▶ Given exercise: Print the data exactly, leaving nothing out.

Robot task records
· · · ·
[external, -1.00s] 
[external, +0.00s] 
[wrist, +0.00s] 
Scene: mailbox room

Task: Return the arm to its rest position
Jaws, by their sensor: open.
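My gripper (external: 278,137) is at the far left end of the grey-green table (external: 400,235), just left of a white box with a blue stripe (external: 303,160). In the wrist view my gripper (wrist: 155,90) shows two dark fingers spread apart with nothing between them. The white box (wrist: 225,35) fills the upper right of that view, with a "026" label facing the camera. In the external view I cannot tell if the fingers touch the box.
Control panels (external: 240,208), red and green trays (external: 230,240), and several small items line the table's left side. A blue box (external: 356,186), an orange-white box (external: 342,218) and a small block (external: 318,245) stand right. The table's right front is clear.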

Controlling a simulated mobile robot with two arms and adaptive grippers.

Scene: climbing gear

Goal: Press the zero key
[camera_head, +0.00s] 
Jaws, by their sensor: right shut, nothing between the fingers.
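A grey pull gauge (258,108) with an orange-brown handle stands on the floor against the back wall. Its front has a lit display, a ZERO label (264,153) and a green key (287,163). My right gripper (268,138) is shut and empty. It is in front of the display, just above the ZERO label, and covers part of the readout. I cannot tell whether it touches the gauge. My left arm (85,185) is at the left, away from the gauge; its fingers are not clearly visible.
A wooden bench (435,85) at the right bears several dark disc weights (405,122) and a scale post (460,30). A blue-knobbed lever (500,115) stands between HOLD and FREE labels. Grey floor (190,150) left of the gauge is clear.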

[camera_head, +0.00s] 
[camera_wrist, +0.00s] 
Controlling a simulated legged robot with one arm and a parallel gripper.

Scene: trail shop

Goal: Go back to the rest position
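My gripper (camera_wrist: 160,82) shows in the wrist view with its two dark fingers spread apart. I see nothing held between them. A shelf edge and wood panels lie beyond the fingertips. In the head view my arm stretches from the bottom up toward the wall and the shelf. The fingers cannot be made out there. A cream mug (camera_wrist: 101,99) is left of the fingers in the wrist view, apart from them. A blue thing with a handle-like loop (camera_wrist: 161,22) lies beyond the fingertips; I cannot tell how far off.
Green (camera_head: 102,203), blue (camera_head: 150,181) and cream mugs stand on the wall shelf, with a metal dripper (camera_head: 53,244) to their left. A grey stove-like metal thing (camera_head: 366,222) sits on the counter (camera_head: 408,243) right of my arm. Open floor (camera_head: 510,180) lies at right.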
· · · ·
▶ Problem solution:
[external, -1.00s] 
[external, +0.00s] 
[wrist, +0.00s] 
Scene: mailbox room

Task: Return the arm to its rest position
Jaws, by their sensor: open.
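My gripper (external: 278,137) is at the far left end of the grey-green table (external: 400,235), just left of a white box with a blue stripe (external: 303,160). In the wrist view my gripper (wrist: 155,90) shows two dark fingers spread apart with nothing between them. The white box (wrist: 225,35) fills the upper right of that view, with a "026" label facing the camera. In the external view I cannot tell if the fingers touch the box.
Control panels (external: 240,208), red and green trays (external: 230,240), and several small items line the table's left side. A blue box (external: 356,186), an orange-white box (external: 342,218) and a small block (external: 318,245) stand right. The table's right front is clear.

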Controlling a simulated mobile robot with two arms and adaptive grippers.

Scene: climbing gear

Goal: Press the zero key
[camera_head, +0.00s] 
Jaws, by their sensor: right shut, nothing between the fingers.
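A grey pull gauge (258,108) with an orange-brown handle stands on the floor against the back wall. Its front has a lit display, a ZERO label (264,153) and a green key (287,163). My right gripper (268,138) is shut and empty. It is in front of the display, just above the ZERO label, and covers part of the readout. I cannot tell whether it touches the gauge. My left arm (85,185) is at the left, away from the gauge; its fingers are not clearly visible.
A wooden bench (435,85) at the right bears several dark disc weights (405,122) and a scale post (460,30). A blue-knobbed lever (500,115) stands between HOLD and FREE labels. Grey floor (190,150) left of the gauge is clear.

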[camera_head, +0.00s] 
[camera_wrist, +0.00s] 
Controlling a simulated legged robot with one arm and a parallel gripper.

Scene: trail shop

Goal: Go back to the rest position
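My gripper (camera_wrist: 160,82) shows in the wrist view with its two dark fingers spread apart. I see nothing held between them. A shelf edge and wood panels lie beyond the fingertips. In the head view my arm stretches from the bottom up toward the wall and the shelf. The fingers cannot be made out there. A cream mug (camera_wrist: 101,99) is left of the fingers in the wrist view, apart from them. A blue thing with a handle-like loop (camera_wrist: 161,22) lies beyond the fingertips; I cannot tell how far off.
Green (camera_head: 102,203), blue (camera_head: 150,181) and cream mugs stand on the wall shelf, with a metal dripper (camera_head: 53,244) to their left. A grey stove-like metal thing (camera_head: 366,222) sits on the counter (camera_head: 408,243) right of my arm. Open floor (camera_head: 510,180) lies at right.

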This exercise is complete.